Research shows that identity fraud is in decline
The 2008 Identity Fraud Survey Report – released by Javelin Strategy & Research – confirms that identity fraud is declining in most parts of the United States, and that fraudsters are turning to unexpected channels to commit fraud. This year’s report reinforces a three-year trend that criminals mostly obtain the majority of information from stolen personal belongings, and through telephone calls, rather than online. For the first time, a key new finding identifies California and Illinois among five states whose residents are most at risk of identity fraud.

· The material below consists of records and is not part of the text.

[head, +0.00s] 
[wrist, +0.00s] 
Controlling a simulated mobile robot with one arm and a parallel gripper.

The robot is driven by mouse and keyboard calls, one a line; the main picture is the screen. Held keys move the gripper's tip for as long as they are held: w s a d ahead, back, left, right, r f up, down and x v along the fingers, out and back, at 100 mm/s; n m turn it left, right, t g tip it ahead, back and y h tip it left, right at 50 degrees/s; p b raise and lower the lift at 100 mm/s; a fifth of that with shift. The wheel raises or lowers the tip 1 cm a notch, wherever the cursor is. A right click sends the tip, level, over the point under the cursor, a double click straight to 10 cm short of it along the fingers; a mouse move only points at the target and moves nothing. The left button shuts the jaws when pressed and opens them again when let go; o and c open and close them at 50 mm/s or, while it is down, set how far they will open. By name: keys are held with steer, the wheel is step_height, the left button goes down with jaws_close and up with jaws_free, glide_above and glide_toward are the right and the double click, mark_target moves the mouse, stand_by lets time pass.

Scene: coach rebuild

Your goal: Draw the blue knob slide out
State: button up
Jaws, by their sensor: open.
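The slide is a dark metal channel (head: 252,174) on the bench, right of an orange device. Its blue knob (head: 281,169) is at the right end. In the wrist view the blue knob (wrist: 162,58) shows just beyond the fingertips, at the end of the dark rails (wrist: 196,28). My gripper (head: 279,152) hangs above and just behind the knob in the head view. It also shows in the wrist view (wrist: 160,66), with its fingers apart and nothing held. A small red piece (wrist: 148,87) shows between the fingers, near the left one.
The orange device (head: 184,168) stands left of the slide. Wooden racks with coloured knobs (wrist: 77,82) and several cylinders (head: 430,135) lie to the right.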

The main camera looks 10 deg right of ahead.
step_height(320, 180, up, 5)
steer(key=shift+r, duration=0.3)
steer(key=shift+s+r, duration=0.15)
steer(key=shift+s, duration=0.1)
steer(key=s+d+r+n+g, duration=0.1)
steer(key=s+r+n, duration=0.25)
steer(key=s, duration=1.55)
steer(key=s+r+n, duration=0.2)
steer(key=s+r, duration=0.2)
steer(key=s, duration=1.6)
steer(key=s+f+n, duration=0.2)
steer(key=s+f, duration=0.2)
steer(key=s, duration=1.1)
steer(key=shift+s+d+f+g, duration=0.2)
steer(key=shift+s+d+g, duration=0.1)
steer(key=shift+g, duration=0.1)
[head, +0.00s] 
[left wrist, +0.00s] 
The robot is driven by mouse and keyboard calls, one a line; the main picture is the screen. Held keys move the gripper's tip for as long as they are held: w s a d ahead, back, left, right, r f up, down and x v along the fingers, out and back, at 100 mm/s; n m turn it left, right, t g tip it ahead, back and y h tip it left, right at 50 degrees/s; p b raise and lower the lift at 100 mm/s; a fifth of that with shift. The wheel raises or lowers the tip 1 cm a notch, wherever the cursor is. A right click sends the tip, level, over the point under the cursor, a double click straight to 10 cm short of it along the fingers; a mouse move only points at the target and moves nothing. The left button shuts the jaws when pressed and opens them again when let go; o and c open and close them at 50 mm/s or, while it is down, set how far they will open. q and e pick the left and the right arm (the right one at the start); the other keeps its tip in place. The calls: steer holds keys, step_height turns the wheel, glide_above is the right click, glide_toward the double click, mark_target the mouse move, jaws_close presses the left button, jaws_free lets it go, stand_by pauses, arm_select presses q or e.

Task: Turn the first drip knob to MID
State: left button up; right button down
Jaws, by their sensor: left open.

Now in its fourth consecutive year, the comprehensive survey is independently produced by Javelin Strategy & Research. It is the nation’s longest-running study of identity fraud, with more than 19,000 respondents participating during the past four years. Identity fraud is defined as the unauthorized use of another person’s personal information to achieve illicit financial gain. In October 2007, more than 5,000 telephone interviews with consumers identified important findings about the reduction of fraud while at the same time highlighting new areas of concern for Americans.
Key Survey Findings
- Overall identity fraud is declining in the United States – Down by an estimated 12 percent over 2006, which represents a total fraud reduction of $6 billion.
- Traditional methods still pose the greatest risk – Fraudsters are turning to lower-tech methods by utilizing telephone theft more than ever before. Access through mail and telephone transactions grew from 3 percent of ID theft in 2006 to 40 percent in 2007.
- States are not affected equally – Fraud risk is lowest in the Northeast while residents in California and other states are at the highest risk.
- Fraud response varies by age – Young adults who fall victim to fraud are most likely to purchase ID fraud insurance and sign up for fraud alerts. Older adults who fall victim often react by no longer sending bill payments and checks through unsecured mailboxes.
Continued Decline of ID Fraud, But Per Consumer Cost Up
Approximately 300,000 fewer adults in the United States fell victim to identity fraud in 2007 than in 2006. This continues the year-over-year decrease since data was first collected by Javelin in 2004 when 4.25 percent of the overall adult population in the United States was victimized. In 2007, 3.58 percent of the country’s adults were victims of identity fraud.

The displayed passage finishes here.